As you may have observed, channel codes usually become better the longer they are. In turn, ML decoding becomes also more elaborate, and therefore it is computationally expensive to compute the actual ML performance of a long code. If one however knows the distance spectrum of a code (which is equivalent to the weight spectrum for linear codes), one can compute a so-called
Union Bound (UB) as an upper bound for the frame-error rate (FER, or block error-rate BLER) of an ML decoder.
The main idea is to look at each possible error event independently, as expressed by the
pairwise error probability (PEP). This is the probability that the ML decoder would favour a (specific) different mapped codeword $\mathbf{x}'$ over the actually transitted sequence $\mathbf{x}$. In other words, the received vector $\mathbf{y}$ is closer to the codeword $\mathbf{x}'$ than to $\mathbf{x}$ in terms of the Euclidian distance, i.e.
$$
PEP(\mathbf{x},\mathbf{x}') = P[\hat{\mathbf{x}}= \mathbf{x}' | \mathbf{x} \text{ transmitted}] = P[d'_E < d_E]
$$
where $d'_E = \Vert \mathbf{y}-\mathbf{x}'\Vert$ and $ d_E = \Vert \mathbf{y}-\mathbf{x}\Vert$ denote Euclidian distances, respectively.
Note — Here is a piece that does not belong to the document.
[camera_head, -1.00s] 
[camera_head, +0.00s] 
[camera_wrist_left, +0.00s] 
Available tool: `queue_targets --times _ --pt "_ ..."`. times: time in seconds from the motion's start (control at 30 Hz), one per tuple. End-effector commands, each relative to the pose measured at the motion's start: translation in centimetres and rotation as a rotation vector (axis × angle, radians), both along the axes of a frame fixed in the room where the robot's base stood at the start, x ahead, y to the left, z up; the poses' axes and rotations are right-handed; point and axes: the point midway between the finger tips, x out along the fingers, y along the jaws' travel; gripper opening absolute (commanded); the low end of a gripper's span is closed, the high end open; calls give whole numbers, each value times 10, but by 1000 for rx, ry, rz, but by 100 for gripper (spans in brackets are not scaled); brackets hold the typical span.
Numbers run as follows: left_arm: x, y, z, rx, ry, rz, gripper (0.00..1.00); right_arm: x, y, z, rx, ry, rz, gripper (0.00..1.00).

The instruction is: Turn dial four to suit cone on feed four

When expressing $\mathbf{n}=\mathbf{y}-\mathbf{x}$ as the Gaussian noise vector with variance $\sigma^2$ (for each component), we can further find that this is equivalent to looking at the projection of $\mathbf{n}$ onto the connecting line between $\mathbf{x}$ and $\mathbf{x}'$. As a projection of the noise vector $\mathbf{n}$ is again a (scalar) gaussian distributed random variable $n_\mathrm{proj}$ with variance $\sigma^2$, the expression for the PEP simplifies to
$$
PEP(\mathbf{x},\mathbf{x}') = P\left[n_\mathrm{proj} > \frac{\Vert \mathbf{x}-\mathbf{x}' \Vert}{2} \right] = Q\left(\frac{\Vert \mathbf{x}-\mathbf{x}' \Vert}{2\sigma} \right) = Q\left(\frac{\sqrt{ d_H(\mathbf{x},\mathbf{x}')} }{\sigma} \right).
$$
In the last step we used the relationship of the Euclidian distance and the Hamming distance $d_E(\mathbf{x},\mathbf{x}') = 2 \sqrt{ d_H(\mathbf{x},\mathbf{x}') } $. Each PEP event can be thought of as disecting the whole $\mathbb{R}^N$ into halfspaces (by a hyperplane in the middle of the connection between $\mathbf{x}$ and $\mathbf{x}'$).
When we now regard all codewords of the code besides the transmitted codeword, we find the frame-error probability and an upper bound (by adding up all PEPs)
$$
P[\hat{\mathbf{x}} \ne \mathbf{x}] = P\left[ \bigcup_{\mathbf{x}'\in C, \mathbf{x}'\ne\mathbf{x}} \hat{\mathbf{x}} = \mathbf{x'} \right] \le \sum_{\mathbf{x}'\in C, \mathbf{x}'\ne\mathbf{x}} PEP(\hat{\mathbf{x}}, \mathbf{x}') = \sum_{j=d_\mathrm{min}}^{N} A_j Q\left(\frac{\sqrt{ j } }{\sigma} \right) = UB(\sigma),
$$
where $A_j$ denotes the number of codewords with hamming weight $j$. The linearity of the code ensures that the neighborhood of every codeword looks exactly the same. Thus, we could only look at the all-zero codeword and distances turn into codeword weights. The sum therefore contains the PEP of all codewords but the all-zero codeword. As the halfspaces are clearly not disjoint, we count overlapping regions multiple times and we have just an upper bound (this relation is also called
Boole's inequality). Nonetheless, we know that optimal decoding of the code will be at least as good as the UB.
For many algebraic codes, the full distance spectrum (i.e. all $A_j$) is known, but not always. Additionally, we see from the properties of the
Q-function that it shrinks exponentially with the weight $j$, and thus the terms corresponding to large weight $j$ have less impact. This is why one often uses the
Union Bound Estimate (UBE), which consists of only the dominating term, rather than the UB in practice. Computing the UBE only requires to know the minimum distance and the number of minimum weight codewords of the code.
$$
UBE(\sigma) = A_{d_\mathrm{min}} Q\left(\frac{\sqrt{ d_\mathrm{min} } }{\sigma} \right) \le UB(\sigma)
$$
As all other terms are neglected, the UBE is smaller than the UB and thus no longer an upper bound on the FER, weakening its interpretability.
For nonlinear codes, the UB cannot be computed, as it relies on the fact that the neighborhood of all codewords looks identical, which is only the case for linear codes.